OXYGEN-TRANSPORT IN SELECTED NONSTOICHIOMETRIC PEROVSKITE-STRUCTURE OXIDES

New results on oxygen self-diffusion (D*), surface exchange coefficient (k) and activation energy (E(a)) of oxygen self-diffusion for chosen compositions of manganite and cobaltite perovskites illustrate the effect of doping in the A and B sites of the ABO3 structure. The electrical conductivity (sigma(T)) was measured for the manganite group and permeability (J) was determined for the cobaltite perovskites.

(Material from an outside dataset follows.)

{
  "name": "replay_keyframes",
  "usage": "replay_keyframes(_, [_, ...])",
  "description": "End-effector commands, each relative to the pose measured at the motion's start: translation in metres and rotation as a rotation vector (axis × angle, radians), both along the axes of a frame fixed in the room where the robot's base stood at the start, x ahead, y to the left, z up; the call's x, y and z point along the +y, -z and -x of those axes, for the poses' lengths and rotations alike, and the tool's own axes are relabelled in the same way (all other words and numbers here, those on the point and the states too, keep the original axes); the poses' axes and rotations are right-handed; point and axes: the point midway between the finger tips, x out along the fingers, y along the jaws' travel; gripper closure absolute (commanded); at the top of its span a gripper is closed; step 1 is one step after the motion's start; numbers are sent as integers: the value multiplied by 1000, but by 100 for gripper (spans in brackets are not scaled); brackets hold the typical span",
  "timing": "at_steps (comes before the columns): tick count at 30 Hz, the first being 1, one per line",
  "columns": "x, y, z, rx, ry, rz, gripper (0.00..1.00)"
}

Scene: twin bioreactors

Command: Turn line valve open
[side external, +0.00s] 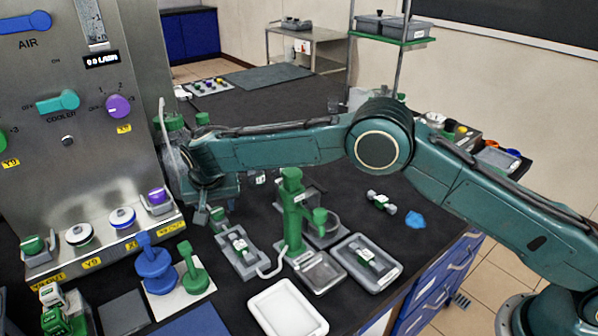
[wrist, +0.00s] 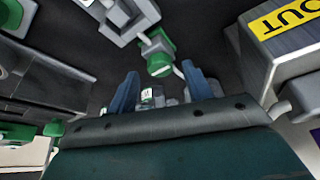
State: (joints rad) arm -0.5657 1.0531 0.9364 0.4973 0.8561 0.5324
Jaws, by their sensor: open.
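My gripper (wrist: 158,82) shows in the wrist view as two blue fingers set apart, with nothing held between them. A small green fitting with a light end (wrist: 160,58), possibly the line valve, lies just beyond the fingertips and a little above the gap. A pale line runs by it, and a grey and white block (wrist: 128,15) is joined above it. In the side external view my gripper (side external: 203,212) points down beside the steel panel, partly hidden by my wrist. A small green part (side external: 218,214) shows close to its right. The valve's handle position cannot be told.
A steel ledge with a yellow OUT label (wrist: 284,17) is close on the right in the wrist view. A green stand (side external: 292,215), grey cradle (side external: 238,258), blue weight-like piece (side external: 155,268) and white tray (side external: 287,308) crowd the dark bench. Bench space behind my arm is clearer.

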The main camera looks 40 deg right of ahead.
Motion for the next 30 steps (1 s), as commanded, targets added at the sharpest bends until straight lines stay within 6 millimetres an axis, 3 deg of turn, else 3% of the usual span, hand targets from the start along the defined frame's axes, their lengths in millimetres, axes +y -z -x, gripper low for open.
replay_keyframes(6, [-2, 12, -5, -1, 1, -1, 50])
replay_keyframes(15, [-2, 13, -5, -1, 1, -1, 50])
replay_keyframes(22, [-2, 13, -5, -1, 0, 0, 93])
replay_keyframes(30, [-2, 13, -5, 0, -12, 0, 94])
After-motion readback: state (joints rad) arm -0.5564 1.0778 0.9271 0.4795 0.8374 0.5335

D* increases with increasing x in La1-x(Sr,Ca)x(Mn,Co)O3-delta due to formation of new oxygen vacancies by introducing metals of lower valency (M2+) into the A3+ sites. A substitution of M2+ for B3+ or a reduction of the metal in the B3+ site to a lower positive valency also increases D*. D* of the cobaltites is significantly higher than that of the manganites (by 4-6 orders of magnitude), however, the potentially high oxygen fluxes that would be allowed through the materials by the high D* values seem to be limited by the surface exchange kinetics. E(a)-values of the manganites are considerably higher than those of the cobaltites. In general, the electrical conductivity, sigma(T), decreased on doping the B site of the manganites with Co and Ni. However, whilst the pure manganite material exhibits a metallic type of conduction (i.e. sigma(T) decreased with increasing T), the conduction mechanism in the Co-doped and Ni-doped manganites changed to a localized hopping of charge carriers between the Mn3+ and Mn4+ sites (sigma(T) increases with increasing T).